Dalit Pichda Ek Saman, Hindu Ho Ya Musalman
The endemic nature of quotidian caste atrocity and episodic inter-religious communal violence, and especially its effect on women, has historically assumed an air of eerie obviousness in the popular imagination in India. Yet the phrase “rising intolerance” employed in recent discussions indicates a dramatic escalation of various manifestations of violence, especially since the right-wing BJP captured power in 2014. The murders of rationalists, the lynching of Dalits and Muslims on the pretext of saving the cow, the crackdown on dissenting student voices from marginalized sections or radical political traditions and the general culture of fear generated in the public sphere are unprecedented. How does one account for this contemporary rage and violence?
I would tentatively engage with this question by advancing two lines of argument. First, in India the “social”, configured primarily in terms of caste, is the key storehouse of power. One may locate the contemporary rage and intolerance in the dislocations within the social due to the sedimentation of neo-liberal and democratic discourses. Second, there is rising intolerance across faith traditions.
Since caste is not merely a Hindu phenomenon but constitutes the specific South Asian sociality that cuts across faiths269, the ruptures in the social affect all religious collectivities. While the competitive nature of inter-religious violence or communalism, which often foregrounds “majority-minority” or “Hindutva-Islamism” duopolies, is often the object of most enquiries, I would suggest that one also needs to retrieve the symbiotic and co-constitutive nature of contending communalisms as restorative attempts to preserve the de facto law of caste by elites across religions.- I Caste in South Asia has been a key mode of exclusion that has hitherto governed the distribution of power and resources. Dr B.R. Ambedkar, the foremost anti-caste theoretician and leader, termed the caste system Brahmanism and articulated it as a system of graded inequality that entailed “a gradation of castes forming an ascending scale of reverence and a descending scale of contempt.” It is a system of ranked differences where the four major status groups or varnas—Brahmins (priests), Kshatriyas (warriors), Vaishyas (merchants), Shudras (labourers/artisans)—are hierarchically arranged in terms of purity and pollution, with Brahmins being considered ritually the purest. There is also a fifth group of avarnas/panchamas/atishudra, now popularly recognized as Dalits, which comprise the formerly untouchables and are technically outside the fourfold caste order. Adding to the complexity of social stratification, each of these broad normative categories is further differentiated internally into endogamous and hereditary occupational groups termed jatis. In practice, jatis are probably the more functional and easily identifiable units, even when their textual hierarchy is often complicated, subverted and redefined daily in the political.

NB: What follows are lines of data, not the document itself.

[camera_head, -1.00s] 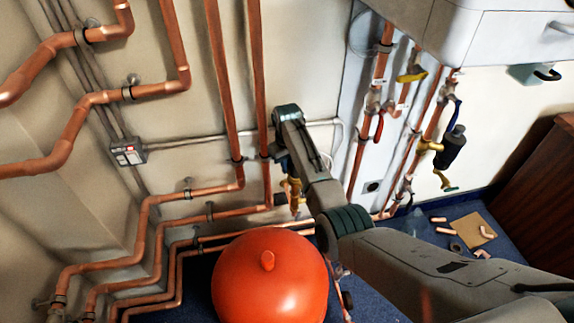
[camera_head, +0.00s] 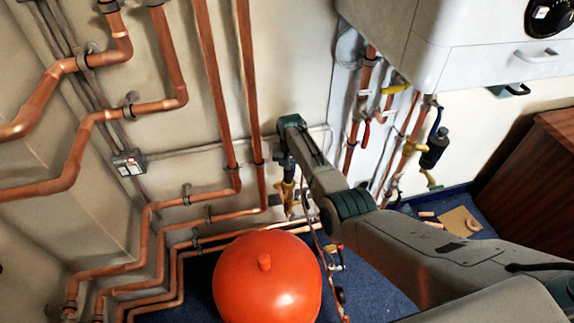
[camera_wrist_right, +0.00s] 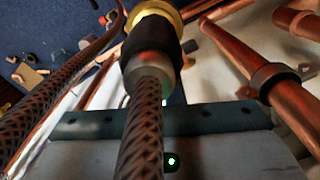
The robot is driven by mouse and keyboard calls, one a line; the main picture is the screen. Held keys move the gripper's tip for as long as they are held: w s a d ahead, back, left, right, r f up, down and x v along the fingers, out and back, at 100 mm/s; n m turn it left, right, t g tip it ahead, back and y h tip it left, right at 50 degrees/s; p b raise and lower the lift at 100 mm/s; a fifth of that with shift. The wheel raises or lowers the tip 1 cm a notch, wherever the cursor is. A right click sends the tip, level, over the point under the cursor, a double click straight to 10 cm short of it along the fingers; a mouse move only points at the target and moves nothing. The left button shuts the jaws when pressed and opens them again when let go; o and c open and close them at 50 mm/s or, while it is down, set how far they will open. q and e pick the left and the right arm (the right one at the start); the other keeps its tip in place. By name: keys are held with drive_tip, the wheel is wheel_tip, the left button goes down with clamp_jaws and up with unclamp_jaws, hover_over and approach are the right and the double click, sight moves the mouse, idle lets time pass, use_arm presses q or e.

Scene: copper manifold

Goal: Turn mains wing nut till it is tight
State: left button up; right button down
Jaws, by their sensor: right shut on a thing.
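The brass mains wing nut (camera_head: 289,196) is at the lower pipes by the wall, just below my right gripper (camera_head: 288,178). My right gripper is shut on it, pointing down, with the jaw contact too small to make out. In the right wrist view a brass fitting (camera_wrist_right: 160,12) shows at the top edge, above a dark collar (camera_wrist_right: 150,40). A braided hose (camera_wrist_right: 140,130) runs from the collar toward the camera and covers the middle of the view. The wings of the nut are not clear there. My left gripper is not in view.
A red round vessel (camera_head: 267,280) stands close below my right arm. Copper pipes (camera_head: 215,90) run down the wall beside the gripper. Valves with coloured handles (camera_head: 366,130) and a grey boiler (camera_head: 470,50) are to the right. Cardboard (camera_head: 458,220) and copper offcuts lie on the blue floor.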

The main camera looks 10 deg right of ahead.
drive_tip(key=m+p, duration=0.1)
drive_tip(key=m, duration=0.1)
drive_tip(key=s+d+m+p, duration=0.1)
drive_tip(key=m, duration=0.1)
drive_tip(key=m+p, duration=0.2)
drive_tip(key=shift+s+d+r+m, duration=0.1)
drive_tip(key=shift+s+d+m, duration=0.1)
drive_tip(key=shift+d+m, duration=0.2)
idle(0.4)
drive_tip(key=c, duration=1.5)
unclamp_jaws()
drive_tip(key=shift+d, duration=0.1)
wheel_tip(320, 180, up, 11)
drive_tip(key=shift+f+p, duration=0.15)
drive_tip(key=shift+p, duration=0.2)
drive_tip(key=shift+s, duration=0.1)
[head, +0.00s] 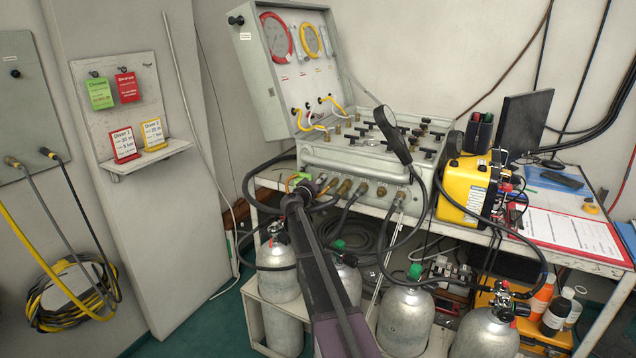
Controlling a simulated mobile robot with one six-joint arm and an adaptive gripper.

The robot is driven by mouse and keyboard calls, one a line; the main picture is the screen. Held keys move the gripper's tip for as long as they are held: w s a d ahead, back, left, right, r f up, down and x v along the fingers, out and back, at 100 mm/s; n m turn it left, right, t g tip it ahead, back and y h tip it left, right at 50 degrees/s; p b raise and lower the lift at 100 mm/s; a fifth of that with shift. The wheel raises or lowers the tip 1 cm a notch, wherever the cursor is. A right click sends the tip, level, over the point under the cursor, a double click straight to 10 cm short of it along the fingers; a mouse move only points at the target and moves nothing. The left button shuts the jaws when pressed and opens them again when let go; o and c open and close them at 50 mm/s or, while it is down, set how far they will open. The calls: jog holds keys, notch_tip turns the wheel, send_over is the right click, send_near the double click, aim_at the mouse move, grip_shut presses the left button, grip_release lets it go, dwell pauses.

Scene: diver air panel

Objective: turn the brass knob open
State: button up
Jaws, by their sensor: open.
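The grey air panel (350,158) stands on a white table, its lid raised and gauges inside. A row of brass fittings (345,187) runs along its front face, several with hoses attached. Black-handled valves (424,130) and small brass parts sit on its top. I cannot tell which brass piece is the knob. My arm reaches up from the bottom of the head view. My gripper (301,186) is at the left end of the panel's front, near the fittings, and is open. Its fingertips are small and partly hidden, and I cannot tell whether they touch anything. I see nothing held.
Silver cylinders (406,318) stand below the table, around my arm. Black hoses hang between panel and cylinders. A yellow box (463,192), a monitor (525,122) and a paper sheet (572,232) are on the right. A wall shelf (147,158) holds cards at left.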

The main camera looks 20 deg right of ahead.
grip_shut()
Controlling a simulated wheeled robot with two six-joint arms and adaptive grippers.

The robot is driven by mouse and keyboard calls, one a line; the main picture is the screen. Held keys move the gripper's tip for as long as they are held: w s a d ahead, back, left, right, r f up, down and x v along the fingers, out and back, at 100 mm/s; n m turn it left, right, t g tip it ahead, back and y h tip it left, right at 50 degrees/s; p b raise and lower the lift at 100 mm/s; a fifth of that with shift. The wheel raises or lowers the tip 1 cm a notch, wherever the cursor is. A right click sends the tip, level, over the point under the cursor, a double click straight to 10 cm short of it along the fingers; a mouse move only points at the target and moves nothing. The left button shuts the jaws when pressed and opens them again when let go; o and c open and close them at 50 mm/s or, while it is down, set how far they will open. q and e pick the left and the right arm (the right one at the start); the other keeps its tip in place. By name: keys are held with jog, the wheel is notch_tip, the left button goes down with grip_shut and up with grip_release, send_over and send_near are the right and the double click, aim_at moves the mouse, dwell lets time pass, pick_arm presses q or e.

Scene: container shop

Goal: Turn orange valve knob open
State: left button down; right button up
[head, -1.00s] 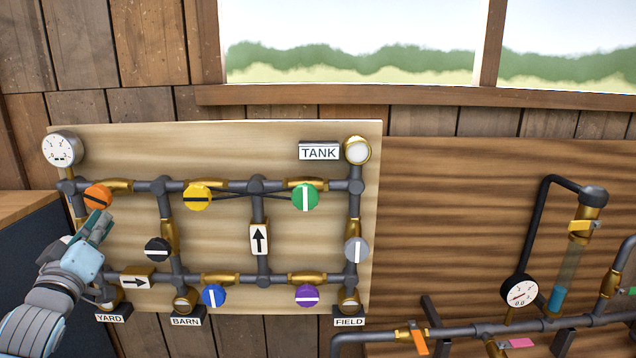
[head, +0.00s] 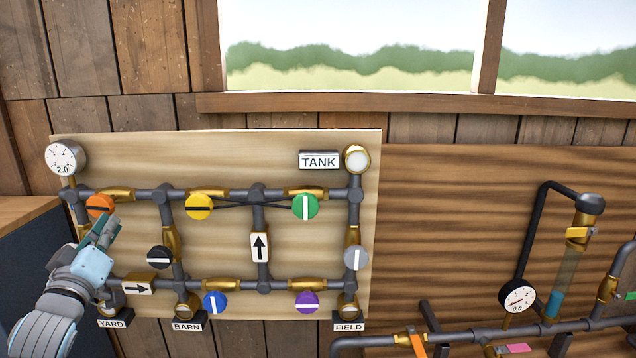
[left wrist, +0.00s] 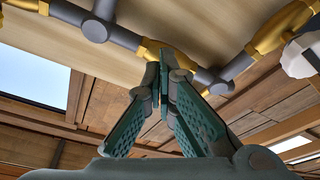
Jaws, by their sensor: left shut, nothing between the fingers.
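The orange valve knob (head: 100,205) is at the upper left of the pipe panel (head: 225,160), on the top pipe just below the round gauge. Its dark bar looks roughly horizontal, along the pipe. My left gripper (head: 108,224) is shut and empty, its fingertips just below and right of the orange knob in the head view. The fingers overlap its lower edge there; I cannot tell whether they touch. In the left wrist view the green fingers (left wrist: 161,76) meet at their tips in front of brass and grey pipes, and no orange knob shows. My right gripper is not in view.
The gauge (head: 65,158) reads 2.0. A yellow knob (head: 199,207) and green knob (head: 305,207) sit along the top pipe; a black knob (head: 160,257) is close right of my gripper. Blue, purple and grey knobs are farther right. A dark cabinet (head: 28,265) stands left.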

As an enduring effect of orientalist discourse, caste has been usually framed as a Hindu phenomenon but empirically it has organized social life in all religious traditions—including Islam and Christianity—in India. For instance, among Muslims three kinds of status groups can be identified: One, those who trace their origin to foreign lands and the converts from Hindu higher castes (ashraf); two, the converts from clean occupational castes (ajlaf); and three, the converts from the formerly untouchable (Dalit) castes (arzal). Moreover, the Ashraf constitute the highest stratum within this structure. Their position and rank within the Muslim caste system is almost identical with that which the Brahman and Kshatriya grouped together are granted in the Hindu caste hierarchy. Thus, both the Sayyad and Shaikh, as competent religious pedagogues and priests, are almost identical with the Brahman; whereas both the Mughal and Pathan, being famous for their chivalry, appear to be equal to the Kshatriya.
In recent decades, the Pasmanda movement, organized by the lower-caste Muslims in order to challenge upper-caste hegemony within Indian Islam, tries to address this gap. The Pasmanda discourse has foregrounded the complicity of upper-caste Muslim elites in sustaining and reproducing communal discourse that is often instrumental in legitimizing episodes of communal violence. In fact, there is a stress on the dialectical relationship between majority and minority communalisms and the Pasmanda movement proposes to contest minoritarian fundamentalism from within in order to wage a decisive battle against majoritarian fundamentalism at the national level. Ali Anwar, the leader of the movement, opines thus: We see that the politics of communalism, fuelled by both Hindu and Muslim elites, is aimed at dividing us, making us fight among ourselves, so that the elites continue to rule over us as they have been doing for centuries. This is why we…have been seeking to steer our people from emotional politics to politics centred on issues of survival and daily existence and social justice, and for this we have been working with non-Muslim Dalit and Backward Caste movements and groups to struggle jointly for our rights and to oppose the politics of communalism fuelled by Hindu and Muslim ‘upper’ caste elites.